Andrew Oak, Oak Alley Plantation

Andrew oak, afternoon light, Oak Alley Plantation

The Andrew oak is one of the most distinctively shaped trees in the 350-plus year-old alley of oaks at Oak Alley Plantation. It is the #6 tree in the east row counting from the plantation home’s front porch. Its trunk has several large burls that create odd profiles when viewed from different angles. Its girth is approximately 28’ 5”.

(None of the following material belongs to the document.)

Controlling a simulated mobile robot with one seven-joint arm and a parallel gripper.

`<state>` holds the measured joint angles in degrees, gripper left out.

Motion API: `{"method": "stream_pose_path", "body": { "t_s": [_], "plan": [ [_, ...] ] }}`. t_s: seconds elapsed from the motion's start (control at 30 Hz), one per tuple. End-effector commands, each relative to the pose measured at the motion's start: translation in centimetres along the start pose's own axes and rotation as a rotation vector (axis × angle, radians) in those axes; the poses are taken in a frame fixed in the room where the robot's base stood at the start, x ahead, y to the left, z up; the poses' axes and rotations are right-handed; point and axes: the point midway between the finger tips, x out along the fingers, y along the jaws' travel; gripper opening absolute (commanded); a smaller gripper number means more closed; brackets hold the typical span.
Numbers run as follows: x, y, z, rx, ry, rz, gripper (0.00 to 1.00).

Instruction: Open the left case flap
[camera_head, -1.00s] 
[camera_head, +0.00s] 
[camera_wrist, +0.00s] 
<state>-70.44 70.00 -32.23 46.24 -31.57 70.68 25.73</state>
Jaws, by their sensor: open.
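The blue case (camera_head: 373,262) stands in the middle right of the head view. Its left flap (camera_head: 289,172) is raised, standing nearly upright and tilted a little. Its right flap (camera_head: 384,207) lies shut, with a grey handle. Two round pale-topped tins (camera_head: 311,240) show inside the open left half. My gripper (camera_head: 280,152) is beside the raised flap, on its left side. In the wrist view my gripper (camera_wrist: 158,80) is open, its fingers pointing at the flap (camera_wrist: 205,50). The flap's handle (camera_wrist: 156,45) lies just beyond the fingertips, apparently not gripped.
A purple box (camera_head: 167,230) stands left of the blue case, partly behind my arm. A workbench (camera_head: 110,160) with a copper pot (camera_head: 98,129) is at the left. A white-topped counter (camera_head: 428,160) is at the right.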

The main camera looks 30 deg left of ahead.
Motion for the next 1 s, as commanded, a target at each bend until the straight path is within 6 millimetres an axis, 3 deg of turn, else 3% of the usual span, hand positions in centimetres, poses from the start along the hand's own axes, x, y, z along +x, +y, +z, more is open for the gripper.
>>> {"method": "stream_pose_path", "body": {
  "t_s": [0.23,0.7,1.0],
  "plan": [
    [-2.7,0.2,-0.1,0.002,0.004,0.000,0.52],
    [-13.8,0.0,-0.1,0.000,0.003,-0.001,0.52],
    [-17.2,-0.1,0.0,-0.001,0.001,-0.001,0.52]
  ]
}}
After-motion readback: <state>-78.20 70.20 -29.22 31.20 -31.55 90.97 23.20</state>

The oak is named after Andrew Stewart, who with his wife Josephine were the last individuals to own the plantation and who undertook its adaptive restoration in 1925. Before Jospehine’s death, 26 years after Andrew, Mrs. Stewart established the Oak Alley Foundation to preserve and protect the plantation home and its alley of historic oaks. The Foundation still manages the care of the alley, the plantation home and the property on which they’re located. Zeb Mayhew, grandnephew of the Stewarts, is administrative director of Oak Alley.

Andrew oak, study #11

The plantation, located 3-4 miles upriver from Vacherie, Louisiana, was originally named Bon Sejour by Jacques Telesphore Roman’s wife. Roman was the French planter who built the home on land that was purchased from his brother-in-law and neighbor, Valcour Aime, who at the time was one of the wealthiest men in the South.

The trees at Oak Alley are probably the most photographed group of oaks in the world.